Compliance makes concrete and professionalizes the rules, regulations, and questions of ethics and integrity that are everywhere in life. It can be very absolute, used in creating a framework to ensure adherence to external legal and supervisory requirements as well as internal policies and procedures, to form a rules-based approach to risk management. It can also be more esoteric, probing the challenge between general norms and existing controls, and what may be morally acceptable or within individual expectations.

Considering the distinction between the function of compliance and the discipline of compliance is helpful to develop a more mature understanding of its applications in both modes. Compliance as a function creates frameworks, translates regulations and directives into internal policies and procedures, identifies program priorities, and plans management strategies. Compliance as a discipline takes all of these efforts to ensure awareness of, and steps to comply with, all relevant laws and regulations, and applies them directly to the business in order to target this work toward facilitating ethical decision-making, encouraging integrity, and positively impacting business strategy.

The function of compliance describes the general task of keeping up to date on rules and regulations and designing governance, risk, and compliance (GRC) management strategies and structures to present to senior management, executive boards, and outside stakeholders such as regulators and other supervisory bodies. This includes regulatory compliance, which ensures that organizations are abiding by both industry regulations and government legislation. This also includes designing governance and control structures intended to encourage employee and organizational integrity and create disincentives against and penalties for misconduct.
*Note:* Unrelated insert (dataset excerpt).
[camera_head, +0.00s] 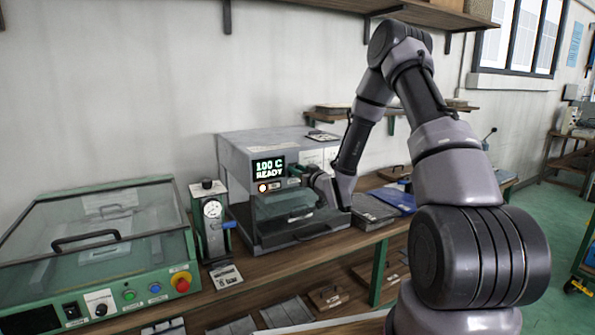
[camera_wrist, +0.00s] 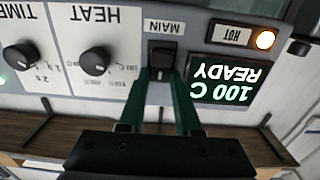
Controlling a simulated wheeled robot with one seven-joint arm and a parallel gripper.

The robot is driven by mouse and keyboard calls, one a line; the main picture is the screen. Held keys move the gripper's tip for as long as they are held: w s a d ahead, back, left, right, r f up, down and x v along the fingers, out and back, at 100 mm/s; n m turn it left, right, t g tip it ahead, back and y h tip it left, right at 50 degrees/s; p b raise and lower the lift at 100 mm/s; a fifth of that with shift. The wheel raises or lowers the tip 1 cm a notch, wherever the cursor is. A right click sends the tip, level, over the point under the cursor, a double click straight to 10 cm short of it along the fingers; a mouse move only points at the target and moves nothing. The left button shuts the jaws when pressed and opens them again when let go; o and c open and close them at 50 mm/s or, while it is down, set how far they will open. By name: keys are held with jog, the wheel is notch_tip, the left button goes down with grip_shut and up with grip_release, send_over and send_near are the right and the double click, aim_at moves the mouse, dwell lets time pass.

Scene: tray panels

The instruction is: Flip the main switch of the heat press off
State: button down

The discipline of compliance, on the other hand, describes the dynamic and business-linked support activities that the compliance professional undertakes within the broader context of the organization. Disciplinary compliance takes the above-described principles and frameworks and applies them in the business arena. This is where the rubber meets the road between the compliance officer and the business line he or she serves. In this setting, compliance is a relationship-based activity of providing advices, cooperating and aligning with other stakeholders and functional partners, suggesting defense strategies in light of real-time business risks and strategies, and maintaining an on-going bird’s eye view of the business landscape which can only be achieved by pro-active, personal engagement.

Building upon the above definitions and borrowing from the philosophy of ethics, the comparison could be made between the compliance function and normative ethics on one hand, and the compliance discipline and applied ethics on the other hand.

The compliance function links to normative ethics, in which moral behavior is compared to the norms of the social context in which the actions are taken, because of the emphasis in both on external or supervisory expectations and standards. Normative ethics is quite useful in identifying and categorizing compliance risks and suggesting possible mitigations and strategies for the ones that cannot be eliminated or are deemed acceptable to some extent. Within the function of compliance, the question of what individuals should or should not do, is answered by relevant laws, regulations, principles, rules, standards and codes of conduct, and other guidelines applicable to these individuals and the organizations in which they work.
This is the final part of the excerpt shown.